## YOUR OBJECTIVE
Reproduce the listing below without any change.

▼▼▼

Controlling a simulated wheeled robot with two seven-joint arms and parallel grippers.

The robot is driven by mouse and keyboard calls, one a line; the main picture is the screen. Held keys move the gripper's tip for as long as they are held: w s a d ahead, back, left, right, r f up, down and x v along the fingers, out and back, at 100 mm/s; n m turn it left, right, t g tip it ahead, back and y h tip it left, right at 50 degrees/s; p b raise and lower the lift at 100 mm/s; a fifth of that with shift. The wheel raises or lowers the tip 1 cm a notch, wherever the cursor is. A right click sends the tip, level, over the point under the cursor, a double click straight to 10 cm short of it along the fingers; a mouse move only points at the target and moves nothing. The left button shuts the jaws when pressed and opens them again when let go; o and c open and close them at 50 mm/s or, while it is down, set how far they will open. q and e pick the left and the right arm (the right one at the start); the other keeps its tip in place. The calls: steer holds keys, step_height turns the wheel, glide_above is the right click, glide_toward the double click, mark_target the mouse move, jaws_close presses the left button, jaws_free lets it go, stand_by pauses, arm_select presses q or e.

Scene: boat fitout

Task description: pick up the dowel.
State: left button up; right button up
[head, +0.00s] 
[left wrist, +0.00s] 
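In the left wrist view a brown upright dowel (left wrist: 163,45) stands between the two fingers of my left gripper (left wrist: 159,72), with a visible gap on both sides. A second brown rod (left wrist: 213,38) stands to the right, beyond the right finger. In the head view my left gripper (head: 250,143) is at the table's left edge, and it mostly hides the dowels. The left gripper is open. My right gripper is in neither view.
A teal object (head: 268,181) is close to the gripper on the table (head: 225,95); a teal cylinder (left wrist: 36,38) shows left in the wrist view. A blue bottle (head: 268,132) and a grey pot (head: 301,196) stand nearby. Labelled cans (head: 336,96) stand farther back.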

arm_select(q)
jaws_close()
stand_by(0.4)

▲▲▲

## RESPONSE
Controlling a simulated wheeled robot with two seven-joint arms and parallel grippers.

The robot is driven by mouse and keyboard calls, one a line; the main picture is the screen. Held keys move the gripper's tip for as long as they are held: w s a d ahead, back, left, right, r f up, down and x v along the fingers, out and back, at 100 mm/s; n m turn it left, right, t g tip it ahead, back and y h tip it left, right at 50 degrees/s; p b raise and lower the lift at 100 mm/s; a fifth of that with shift. The wheel raises or lowers the tip 1 cm a notch, wherever the cursor is. A right click sends the tip, level, over the point under the cursor, a double click straight to 10 cm short of it along the fingers; a mouse move only points at the target and moves nothing. The left button shuts the jaws when pressed and opens them again when let go; o and c open and close them at 50 mm/s or, while it is down, set how far they will open. q and e pick the left and the right arm (the right one at the start); the other keeps its tip in place. The calls: steer holds keys, step_height turns the wheel, glide_above is the right click, glide_toward the double click, mark_target the mouse move, jaws_close presses the left button, jaws_free lets it go, stand_by pauses, arm_select presses q or e.

Scene: boat fitout

Task description: pick up the dowel.
State: left button up; right button up
[head, +0.00s] 
[left wrist, +0.00s] 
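In the left wrist view a brown upright dowel (left wrist: 163,45) stands between the two fingers of my left gripper (left wrist: 159,72), with a visible gap on both sides. A second brown rod (left wrist: 213,38) stands to the right, beyond the right finger. In the head view my left gripper (head: 250,143) is at the table's left edge, and it mostly hides the dowels. The left gripper is open. My right gripper is in neither view.
A teal object (head: 268,181) is close to the gripper on the table (head: 225,95); a teal cylinder (left wrist: 36,38) shows left in the wrist view. A blue bottle (head: 268,132) and a grey pot (head: 301,196) stand nearby. Labelled cans (head: 336,96) stand farther back.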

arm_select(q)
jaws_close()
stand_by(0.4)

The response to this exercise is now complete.